11 thoughts on “Linked In Is Now A Publishing Platform. Cool. But First Get Your Own Site.”

  1. I completely agree with the recommendation to own your own site. I’ve had mine (http://www.effectivecio.com) for six years, and it has provided a great place to create and manage my own content independent of any other publishing channel.

    I struggle with how to align this with the new LinkedIn publishing service. Traditionally, I would post to my site and then post a link to that content on LinkedIn. It would garner the appropriate attention, and users would be gathered to a single location to share in a single conversation.
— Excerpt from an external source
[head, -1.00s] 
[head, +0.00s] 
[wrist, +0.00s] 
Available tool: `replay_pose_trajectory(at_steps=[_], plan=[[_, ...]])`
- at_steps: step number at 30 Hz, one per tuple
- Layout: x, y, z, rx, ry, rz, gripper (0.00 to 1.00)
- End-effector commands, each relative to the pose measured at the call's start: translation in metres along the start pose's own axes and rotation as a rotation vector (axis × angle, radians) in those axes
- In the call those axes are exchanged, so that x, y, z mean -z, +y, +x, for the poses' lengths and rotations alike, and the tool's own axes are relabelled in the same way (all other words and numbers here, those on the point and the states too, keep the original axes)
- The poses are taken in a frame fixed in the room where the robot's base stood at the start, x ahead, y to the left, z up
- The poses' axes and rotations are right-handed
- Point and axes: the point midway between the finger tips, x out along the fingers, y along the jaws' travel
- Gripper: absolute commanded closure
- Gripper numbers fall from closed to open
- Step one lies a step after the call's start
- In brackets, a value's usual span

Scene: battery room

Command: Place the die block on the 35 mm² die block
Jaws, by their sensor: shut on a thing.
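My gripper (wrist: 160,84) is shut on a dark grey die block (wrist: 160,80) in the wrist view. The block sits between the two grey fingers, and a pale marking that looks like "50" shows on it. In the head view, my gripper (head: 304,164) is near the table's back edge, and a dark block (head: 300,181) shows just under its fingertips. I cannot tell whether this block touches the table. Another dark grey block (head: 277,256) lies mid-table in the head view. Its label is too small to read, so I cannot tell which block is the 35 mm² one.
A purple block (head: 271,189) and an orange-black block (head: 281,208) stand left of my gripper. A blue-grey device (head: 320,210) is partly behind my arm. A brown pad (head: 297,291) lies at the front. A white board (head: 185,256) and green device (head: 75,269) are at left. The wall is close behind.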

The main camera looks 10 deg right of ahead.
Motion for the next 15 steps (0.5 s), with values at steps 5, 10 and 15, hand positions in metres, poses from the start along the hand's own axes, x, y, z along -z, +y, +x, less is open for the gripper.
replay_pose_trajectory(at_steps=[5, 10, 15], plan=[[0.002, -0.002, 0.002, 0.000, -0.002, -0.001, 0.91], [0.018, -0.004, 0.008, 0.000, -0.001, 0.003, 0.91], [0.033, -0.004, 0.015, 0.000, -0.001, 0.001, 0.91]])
    My concern with the split posting model is that you wind up with multiple conversations occurring in parallel. This dilutes the value of content as a means to generate conversations and collaboration. Should I copy this comment and post it on LinkedIn as well?

  2. I agree with one caveat: Owing your brand, not your domain.

    Future of publishing is you get paid to cover yourself.

    Not downstream through the influence and reach LinkedIn and Twitter give you–but at top of content discovery funnel.

    You’ve been doing it for a long while now (ads, etc.) but the future of Twitter, Facebook, etc. is users getting paid to cover themselves. Commerce not ads are primary mechanism.

    Where Bitcoin as the payments and payout technology can play a major role.

      1. By fans of you and your content.

        Can manifest itself in:
        – tips
        – paid messaging
        – e-commerce via your interests/recommendations (affiliates meet endorsements)
        – etc.

        Platforms are the sales, marketing, commerce, and payout engines.

        Vertically integrated into a single system.

        Then distributed as the new ad networks with higher payouts than banner, etc.

        So future of e-commerce is “containerized”.

        Basically, everyone and everything gets paid to cover themselves in exchange for users giving up data to the platforms so the can harvest it–and innovate.

        Key is the payout system. It’s tricky.